In particular, four types of data—normal drilling, stick–slip, HFTO, and HFTO coupled with stick–slip vibration—are selected from the field data for comparison. Furthermore, time-domain and frequency-domain analysis techniques are used to process the data for a more intuitive observation of the characteristics of HFTO.

Figure 5 shows the triaxial vibration data measured on the field. During phase t1, the drilling is normal and there is no periodic fluctuation in the triaxial acceleration. Additionally, the triaxial acceleration’s amplitude is relatively small. During phase t2, compared to normal drilling, the amplitudes of triaxial vibration acceleration show a synchronous increase. Notably, the increase in tangential acceleration amplitude is particularly pronounced, exceeding 40 g. Existing research has suggested that high tangential acceleration amplitudes indicate HFTO occurring downhole. Additionally, the limited bandwidth of the triaxial accelerometers results in a flat-topped waveform in the tangential acceleration amplitude, which means that the actual downhole HFTO may be more severe than measured.

Figure 6 shows the triaxial vibration data during stick–slip vibration. The stick–slip vibration exhibits an apparent periodic fluctuation with approximately 9 s. The stick phase is kept for 3 s, as shown in t1, and the slip phase is kept for 6 s, as shown in t2.

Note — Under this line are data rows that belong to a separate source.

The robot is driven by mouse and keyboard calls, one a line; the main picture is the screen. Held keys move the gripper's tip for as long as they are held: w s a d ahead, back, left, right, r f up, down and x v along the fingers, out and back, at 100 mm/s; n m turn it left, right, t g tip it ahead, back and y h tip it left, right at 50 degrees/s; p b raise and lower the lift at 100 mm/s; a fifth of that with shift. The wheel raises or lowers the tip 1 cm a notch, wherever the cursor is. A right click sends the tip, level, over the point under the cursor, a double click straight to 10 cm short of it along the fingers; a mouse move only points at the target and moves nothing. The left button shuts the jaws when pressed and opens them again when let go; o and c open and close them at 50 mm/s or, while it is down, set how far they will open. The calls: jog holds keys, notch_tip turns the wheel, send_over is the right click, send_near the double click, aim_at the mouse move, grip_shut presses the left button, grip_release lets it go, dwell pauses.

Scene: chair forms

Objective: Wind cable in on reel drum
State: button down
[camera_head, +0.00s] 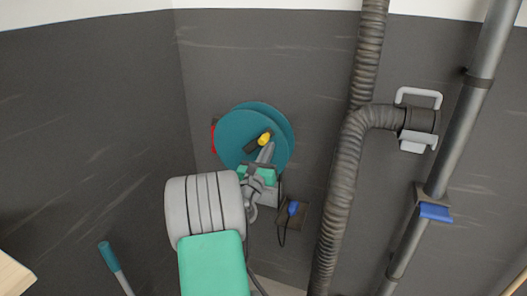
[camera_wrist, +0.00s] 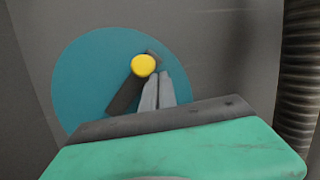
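The reel drum (camera_head: 246,121) is a teal disc on the back wall; it fills the left middle of the wrist view (camera_wrist: 80,75). Its dark crank arm (camera_wrist: 124,96) carries a yellow knob (camera_head: 265,138), which also shows in the wrist view (camera_wrist: 143,65). My gripper (camera_head: 269,146) is at the drum's lower right, just below the knob. In the wrist view its grey fingers (camera_wrist: 158,76) lie nearly together, right of the knob. They look shut with nothing visible between them; whether they touch the knob is unclear. A dark cable (camera_head: 283,236) hangs below a blue plug (camera_head: 293,208).
A ribbed hose (camera_head: 340,190) runs down the wall right of the drum. A grey pipe (camera_head: 465,120) with a blue-marked bracket (camera_head: 434,212) stands farther right. A teal-ended handle (camera_head: 110,256) is at lower left. A pale wooden edge (camera_head: 14,275) shows at far left.

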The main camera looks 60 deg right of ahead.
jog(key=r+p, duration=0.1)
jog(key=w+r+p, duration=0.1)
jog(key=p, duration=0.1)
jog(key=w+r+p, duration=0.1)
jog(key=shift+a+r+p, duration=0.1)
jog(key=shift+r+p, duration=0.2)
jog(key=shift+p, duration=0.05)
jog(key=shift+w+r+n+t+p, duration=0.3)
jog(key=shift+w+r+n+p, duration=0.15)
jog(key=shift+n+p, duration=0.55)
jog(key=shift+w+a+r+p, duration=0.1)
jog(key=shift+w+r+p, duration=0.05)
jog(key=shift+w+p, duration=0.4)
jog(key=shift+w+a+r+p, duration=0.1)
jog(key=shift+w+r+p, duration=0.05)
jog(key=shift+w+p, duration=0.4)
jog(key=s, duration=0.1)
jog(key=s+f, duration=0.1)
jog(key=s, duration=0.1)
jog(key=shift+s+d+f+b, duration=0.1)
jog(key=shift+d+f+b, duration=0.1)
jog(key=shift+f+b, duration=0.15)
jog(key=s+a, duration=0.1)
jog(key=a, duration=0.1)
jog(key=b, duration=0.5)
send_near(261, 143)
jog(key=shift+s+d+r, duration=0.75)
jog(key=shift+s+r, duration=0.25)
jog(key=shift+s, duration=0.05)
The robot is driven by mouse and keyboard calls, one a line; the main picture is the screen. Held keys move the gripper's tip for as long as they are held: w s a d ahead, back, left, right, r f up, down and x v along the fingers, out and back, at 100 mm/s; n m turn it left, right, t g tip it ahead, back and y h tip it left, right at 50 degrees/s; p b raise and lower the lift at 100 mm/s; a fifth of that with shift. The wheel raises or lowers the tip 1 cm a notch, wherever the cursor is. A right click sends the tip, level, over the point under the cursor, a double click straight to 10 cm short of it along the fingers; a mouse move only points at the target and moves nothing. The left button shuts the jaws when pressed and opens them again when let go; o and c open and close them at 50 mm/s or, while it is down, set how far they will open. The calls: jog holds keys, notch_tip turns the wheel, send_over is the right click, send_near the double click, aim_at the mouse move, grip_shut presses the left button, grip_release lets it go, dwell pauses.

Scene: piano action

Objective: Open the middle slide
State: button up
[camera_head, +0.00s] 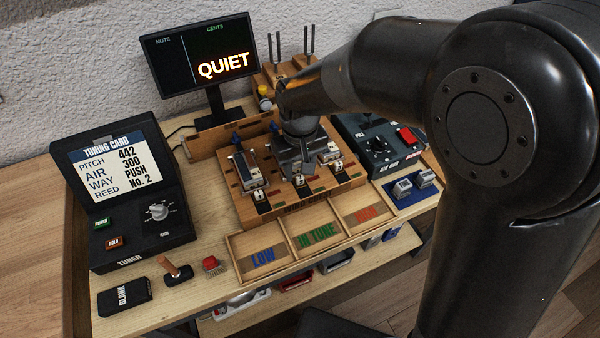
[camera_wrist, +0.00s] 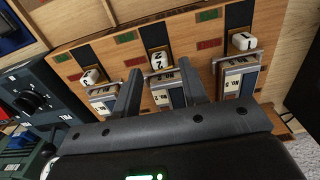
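The middle slide has a white block marked 2 (camera_wrist: 159,61) with a dark strip beyond it and a metal-topped No. 2 piece (camera_wrist: 170,90) beside it. In the wrist view my gripper (camera_wrist: 160,68) is open. Its two dark fingers stand on either side of the No. 2 piece, with their tips near the block. I cannot tell whether they touch it. In the head view my gripper (camera_head: 297,170) is over the middle of the wooden board (camera_head: 305,208), and it hides most of the middle slide. The middle block (camera_head: 300,181) shows just in front of the fingers.
Slide blocks 3 (camera_wrist: 90,77) and 1 (camera_wrist: 244,41) flank the middle one. Empty LOW (camera_head: 262,275), IN TUNE and HIGH trays lie in front.

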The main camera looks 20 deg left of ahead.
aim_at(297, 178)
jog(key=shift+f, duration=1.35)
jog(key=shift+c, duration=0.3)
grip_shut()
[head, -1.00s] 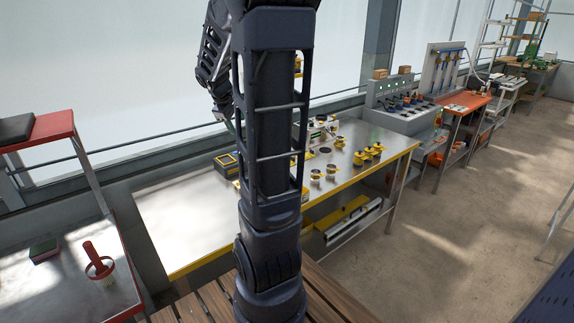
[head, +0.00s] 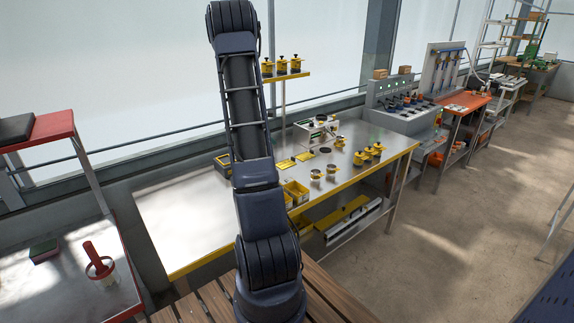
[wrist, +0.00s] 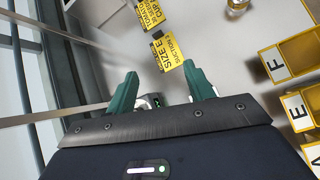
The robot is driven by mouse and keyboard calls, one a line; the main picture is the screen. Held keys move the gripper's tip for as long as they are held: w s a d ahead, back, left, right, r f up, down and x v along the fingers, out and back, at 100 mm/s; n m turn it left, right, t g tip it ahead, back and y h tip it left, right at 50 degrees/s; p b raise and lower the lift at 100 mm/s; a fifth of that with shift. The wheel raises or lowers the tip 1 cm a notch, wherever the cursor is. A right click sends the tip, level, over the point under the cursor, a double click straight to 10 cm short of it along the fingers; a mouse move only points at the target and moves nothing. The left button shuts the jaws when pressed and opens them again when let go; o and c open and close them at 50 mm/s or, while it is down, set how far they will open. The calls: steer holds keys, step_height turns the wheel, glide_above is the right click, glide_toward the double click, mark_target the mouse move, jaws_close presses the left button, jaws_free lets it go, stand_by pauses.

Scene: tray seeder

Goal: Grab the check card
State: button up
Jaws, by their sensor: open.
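Two yellow cards with black print lie on the metal table in the wrist view. The nearer card (wrist: 169,53) reads "SIZE E" and "SUCTION". The farther card (wrist: 152,14) seems to read "TOMATO CUP". I cannot tell for sure which is the check card. In the head view, small yellow cards (head: 286,163) lie right of my arm. My gripper (wrist: 159,69) is open and empty, with green fingers. In the wrist view the nearer card appears by the right fingertip, seemingly below it and apart. My gripper does not show in the head view.
Yellow bins lettered F (wrist: 272,62) and E (wrist: 297,106) stand at the right in the wrist view.

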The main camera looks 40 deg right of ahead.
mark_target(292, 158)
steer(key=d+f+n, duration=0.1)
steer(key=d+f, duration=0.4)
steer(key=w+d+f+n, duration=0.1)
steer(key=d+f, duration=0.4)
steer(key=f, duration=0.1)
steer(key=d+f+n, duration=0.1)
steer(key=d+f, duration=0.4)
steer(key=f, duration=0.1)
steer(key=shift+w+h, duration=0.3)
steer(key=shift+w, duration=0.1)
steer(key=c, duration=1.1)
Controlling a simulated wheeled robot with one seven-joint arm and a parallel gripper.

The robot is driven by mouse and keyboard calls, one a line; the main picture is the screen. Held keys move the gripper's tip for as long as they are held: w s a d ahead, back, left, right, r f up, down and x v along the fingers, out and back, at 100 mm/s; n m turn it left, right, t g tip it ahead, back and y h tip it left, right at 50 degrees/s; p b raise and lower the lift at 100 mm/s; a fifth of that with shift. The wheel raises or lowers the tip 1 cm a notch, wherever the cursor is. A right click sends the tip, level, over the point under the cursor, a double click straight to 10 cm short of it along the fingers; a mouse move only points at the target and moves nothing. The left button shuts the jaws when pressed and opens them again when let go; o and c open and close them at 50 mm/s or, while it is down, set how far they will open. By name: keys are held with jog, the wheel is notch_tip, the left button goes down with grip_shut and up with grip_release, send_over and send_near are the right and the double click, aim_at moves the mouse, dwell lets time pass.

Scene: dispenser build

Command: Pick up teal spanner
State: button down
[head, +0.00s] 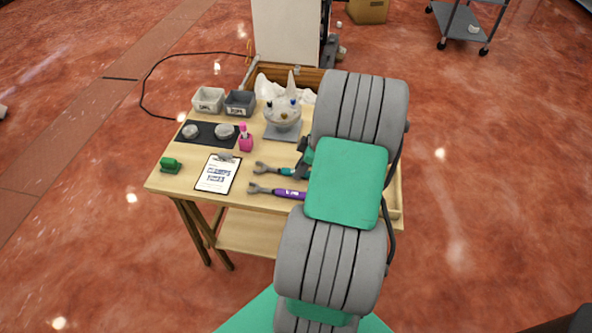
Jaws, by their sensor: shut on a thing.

Figure 7 shows the triaxial vibration data during HFTO coupled with stick–slip vibration. It is clear that the stick and slip phases are still present. The vibration amplitudes in different directions increase significantly during the slip phase. It can be highlighted that the tangential acceleration amplitude is much higher than that of only stick–slip vibration due to the torque generated by the bit–rock interaction being regarded as an external excitation source for HFTO. During the stick phase, this force temporarily disappears, resulting in a rapid decrease in tangential acceleration.

3.2. Time Domain Analysis

Figure 8 depicts the curves for the mean, variance, and root mean square (RMS) of triaxial acceleration. Region 1 represents normal drilling data, region 2 represents HFTO data, region 3 represents stick–slip vibration data, and region 4 represents data where HFTO is coupled with stick–slip vibration. It can be observed that when HFTO occurs, the RMS value and variance of the tangential acceleration are elevated, indicating that tangential acceleration more accurately captures the characteristics of HFTO. Compared to regions 2 and 3, region 4 shows that the trend observed in the curve follows the behavior of stick–slip and HFTO. On the one hand, the curves show periodic fluctuations; on the other hand, the RMS value and variance of tangential acceleration are significantly higher than stick–slip alone. Notably, the mean value of the tangential acceleration is greater than that of the radial acceleration during coupling vibrations, which is opposite to stick–slip. Therefore, the result can serve as a distinguishing criterion from stick–slip vibration.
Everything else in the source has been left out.